▶ [WHAT THIS TASK INVOLVES]: Only the lines from the one containing "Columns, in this" through the last line below should be written out, exactly and with both ends kept.

▶ [MATERIAL]:

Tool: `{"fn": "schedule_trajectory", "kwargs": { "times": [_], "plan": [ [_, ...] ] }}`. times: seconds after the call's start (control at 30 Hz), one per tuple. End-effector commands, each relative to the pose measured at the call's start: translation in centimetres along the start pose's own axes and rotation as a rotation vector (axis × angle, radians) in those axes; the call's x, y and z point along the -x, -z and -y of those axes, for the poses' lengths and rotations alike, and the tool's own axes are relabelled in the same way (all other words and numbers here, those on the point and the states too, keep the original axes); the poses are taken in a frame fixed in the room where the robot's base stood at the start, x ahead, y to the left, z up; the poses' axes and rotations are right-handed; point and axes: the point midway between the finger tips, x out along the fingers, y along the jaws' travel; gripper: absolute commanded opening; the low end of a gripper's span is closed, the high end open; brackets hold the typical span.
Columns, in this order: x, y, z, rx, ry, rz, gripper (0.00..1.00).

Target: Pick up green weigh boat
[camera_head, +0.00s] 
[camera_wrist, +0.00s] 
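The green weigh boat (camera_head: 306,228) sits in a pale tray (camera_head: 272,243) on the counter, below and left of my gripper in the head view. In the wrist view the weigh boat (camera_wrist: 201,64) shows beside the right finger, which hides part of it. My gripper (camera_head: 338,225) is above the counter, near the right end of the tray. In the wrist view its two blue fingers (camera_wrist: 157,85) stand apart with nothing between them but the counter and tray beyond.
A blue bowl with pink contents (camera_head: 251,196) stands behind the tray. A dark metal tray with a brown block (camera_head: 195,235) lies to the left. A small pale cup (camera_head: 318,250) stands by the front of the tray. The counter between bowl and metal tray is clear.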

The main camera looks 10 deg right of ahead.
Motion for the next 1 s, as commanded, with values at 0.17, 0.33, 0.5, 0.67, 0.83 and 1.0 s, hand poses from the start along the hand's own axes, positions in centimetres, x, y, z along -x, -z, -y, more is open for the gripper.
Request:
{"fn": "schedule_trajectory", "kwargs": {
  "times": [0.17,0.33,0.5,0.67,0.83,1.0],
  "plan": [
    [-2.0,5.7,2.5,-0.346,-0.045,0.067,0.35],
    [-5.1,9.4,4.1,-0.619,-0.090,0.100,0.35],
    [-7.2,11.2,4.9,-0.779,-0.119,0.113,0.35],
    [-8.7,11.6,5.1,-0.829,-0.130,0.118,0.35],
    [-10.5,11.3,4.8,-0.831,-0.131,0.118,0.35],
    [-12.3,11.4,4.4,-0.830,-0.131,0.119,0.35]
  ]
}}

▶ [SOLUTION]:
Columns, in this order: x, y, z, rx, ry, rz, gripper (0.00..1.00).

Target: Pick up green weigh boat
[camera_head, +0.00s] 
[camera_wrist, +0.00s] 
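The green weigh boat (camera_head: 306,228) sits in a pale tray (camera_head: 272,243) on the counter, below and left of my gripper in the head view. In the wrist view the weigh boat (camera_wrist: 201,64) shows beside the right finger, which hides part of it. My gripper (camera_head: 338,225) is above the counter, near the right end of the tray. In the wrist view its two blue fingers (camera_wrist: 157,85) stand apart with nothing between them but the counter and tray beyond.
A blue bowl with pink contents (camera_head: 251,196) stands behind the tray. A dark metal tray with a brown block (camera_head: 195,235) lies to the left. A small pale cup (camera_head: 318,250) stands by the front of the tray. The counter between bowl and metal tray is clear.

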The main camera looks 10 deg right of ahead.
Motion for the next 1 s, as commanded, with values at 0.17, 0.33, 0.5, 0.67, 0.83 and 1.0 s, hand poses from the start along the hand's own axes, positions in centimetres, x, y, z along -x, -z, -y, more is open for the gripper.
Request:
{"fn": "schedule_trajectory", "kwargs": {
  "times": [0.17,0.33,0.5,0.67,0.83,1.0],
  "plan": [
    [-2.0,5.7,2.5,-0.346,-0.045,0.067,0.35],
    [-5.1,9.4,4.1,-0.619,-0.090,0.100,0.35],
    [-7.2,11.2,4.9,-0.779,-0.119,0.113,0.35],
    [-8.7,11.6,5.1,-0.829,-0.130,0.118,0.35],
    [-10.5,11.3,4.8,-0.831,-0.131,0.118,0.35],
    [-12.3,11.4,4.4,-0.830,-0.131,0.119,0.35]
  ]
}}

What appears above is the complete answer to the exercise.